北センチネル島の米宣教師殺害事件 | kyupinの日記 気が向けば更新

北センチネル島の米宣教師殺害事件

 

 

最近、インド洋の北センチネル島という現代文明から取り残された島で、原住民によりアメリカ人が殺害される事件が起こった。この北センチネル島はインド洋の東、ベンガル湾にある。絶海の孤島ではなく、アンダマン諸島の西30㎞に位置している。

 

この島には数千年、現代文明から隔絶され、未だに石器時代の生活を送る人たちが住んでいる。彼らの人数は50名からせいぜい400名ほどとかなり少ない。

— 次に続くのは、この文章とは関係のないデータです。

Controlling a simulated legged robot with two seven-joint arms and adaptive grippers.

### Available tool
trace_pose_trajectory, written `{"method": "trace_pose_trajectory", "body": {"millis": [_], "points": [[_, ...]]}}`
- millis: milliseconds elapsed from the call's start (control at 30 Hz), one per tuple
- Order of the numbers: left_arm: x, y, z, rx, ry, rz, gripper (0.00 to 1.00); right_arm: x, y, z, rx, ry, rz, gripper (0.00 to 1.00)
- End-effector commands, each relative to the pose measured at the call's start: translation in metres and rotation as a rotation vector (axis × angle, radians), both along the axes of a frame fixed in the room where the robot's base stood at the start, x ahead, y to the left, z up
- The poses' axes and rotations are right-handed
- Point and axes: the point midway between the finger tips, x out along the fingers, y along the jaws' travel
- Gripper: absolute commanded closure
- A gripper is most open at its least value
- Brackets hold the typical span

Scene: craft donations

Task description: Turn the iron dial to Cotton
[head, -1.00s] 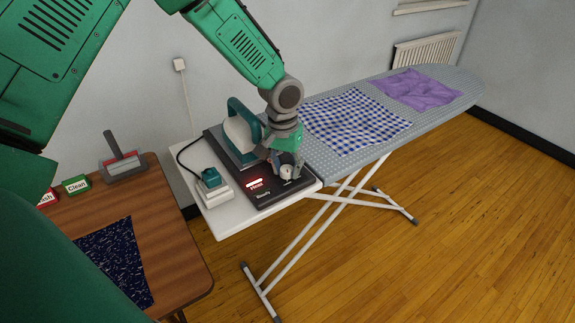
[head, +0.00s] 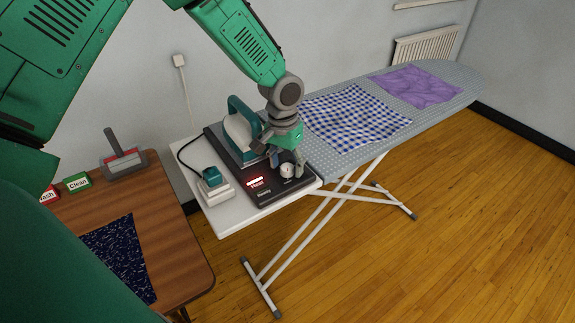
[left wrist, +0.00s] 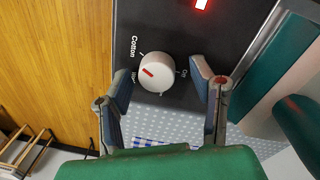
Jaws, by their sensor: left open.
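The white round dial (left wrist: 154,72) is on the dark iron base (head: 262,190), with a red mark. In the left wrist view the mark lies on the dial's left side, between the word Cotton (left wrist: 133,46) and a partly hidden label below it. The word Off (left wrist: 183,72) is on the right. My left gripper (left wrist: 160,88) is open, with a finger on either side of the dial and gaps visible. In the head view the left gripper (head: 287,163) is over the dial. The teal and white iron (head: 238,132) stands on the base behind. My right gripper is not in view.
A red Heat light (head: 256,183) glows on the base. A teal plug and white block (head: 213,187) sit left of it. The ironing board (head: 330,165) carries a checked cloth (head: 355,118) and a purple cloth (head: 418,86). A wooden table (head: 180,235) stands at left.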

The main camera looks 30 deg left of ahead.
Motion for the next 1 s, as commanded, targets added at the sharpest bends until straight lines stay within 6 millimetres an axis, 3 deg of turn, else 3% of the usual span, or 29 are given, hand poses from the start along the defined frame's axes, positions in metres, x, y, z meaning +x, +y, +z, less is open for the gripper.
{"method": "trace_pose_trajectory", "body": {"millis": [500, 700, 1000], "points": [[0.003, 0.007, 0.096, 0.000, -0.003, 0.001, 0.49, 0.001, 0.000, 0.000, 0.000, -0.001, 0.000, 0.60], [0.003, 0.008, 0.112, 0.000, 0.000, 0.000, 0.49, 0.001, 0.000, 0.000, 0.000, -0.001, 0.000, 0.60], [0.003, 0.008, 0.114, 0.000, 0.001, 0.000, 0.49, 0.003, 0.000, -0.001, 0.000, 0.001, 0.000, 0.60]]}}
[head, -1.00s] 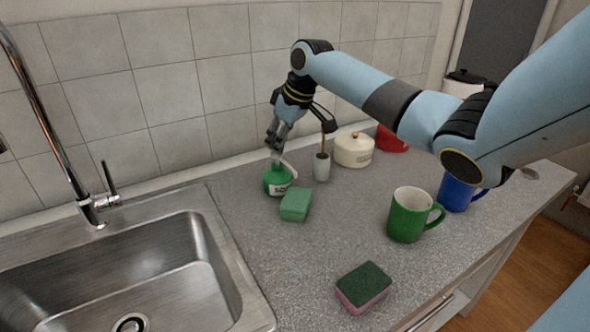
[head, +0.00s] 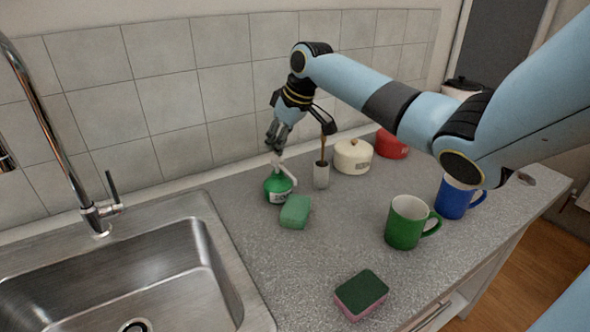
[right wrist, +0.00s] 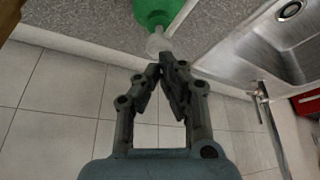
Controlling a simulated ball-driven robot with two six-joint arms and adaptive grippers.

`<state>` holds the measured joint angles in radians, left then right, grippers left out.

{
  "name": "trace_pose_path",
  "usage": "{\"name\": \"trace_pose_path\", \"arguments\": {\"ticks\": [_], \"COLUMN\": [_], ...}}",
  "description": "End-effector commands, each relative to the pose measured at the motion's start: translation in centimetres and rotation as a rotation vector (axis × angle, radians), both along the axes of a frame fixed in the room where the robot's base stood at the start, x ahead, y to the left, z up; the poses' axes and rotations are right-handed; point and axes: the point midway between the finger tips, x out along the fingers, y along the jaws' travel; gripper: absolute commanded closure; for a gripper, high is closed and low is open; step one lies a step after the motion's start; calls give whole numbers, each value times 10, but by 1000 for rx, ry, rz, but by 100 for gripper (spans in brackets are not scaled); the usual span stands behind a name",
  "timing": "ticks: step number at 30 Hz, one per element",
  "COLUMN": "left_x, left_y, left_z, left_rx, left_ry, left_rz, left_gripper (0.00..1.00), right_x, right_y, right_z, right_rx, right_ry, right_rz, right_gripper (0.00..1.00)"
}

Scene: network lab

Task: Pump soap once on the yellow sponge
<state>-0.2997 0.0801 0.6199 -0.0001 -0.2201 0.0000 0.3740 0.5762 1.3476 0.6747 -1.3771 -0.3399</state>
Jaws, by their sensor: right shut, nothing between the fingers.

言語はあるが、周囲のアンダマン諸島の人たちとはかなり異なっていると言う。北センチネル島は72km2と小さい島ではあるが、極端に小さいと言うほどでない。正方形に近い島なので1辺が8.5㎞の形状と考えると広さが想像できる。

 

彼らを見ると、ある程度の人口規模がないとイノベーションが起こらなくなるのがよくわかる。風の谷のナウシカでは核戦争後、僅かに生き残った人たちを描いているが、彼らも新しい技術は生み出せず、古いものをなんとか修理して生活していた。

 

北センチネル島の人たちは、島外から来る人に弓矢を射るなど威嚇行為がみられ、一切の交流を拒否していた。1991年頃まではインド政府もなんとか交流を試みていたが、1度島外に連れ出した老人2名が感染症に罹患し亡くなった事件以降、1996年頃から、彼らを隔絶したままにしておく方針に転換している。現在は島に近付くこと自体が違法である。

 

今回殺害されたアメリカ人は宣教師であるが、違法行為でも、なんとか彼らにキリスト教を布教したかったようである。現在、殺害された宣教師の遺体を収容することも難しいと言う。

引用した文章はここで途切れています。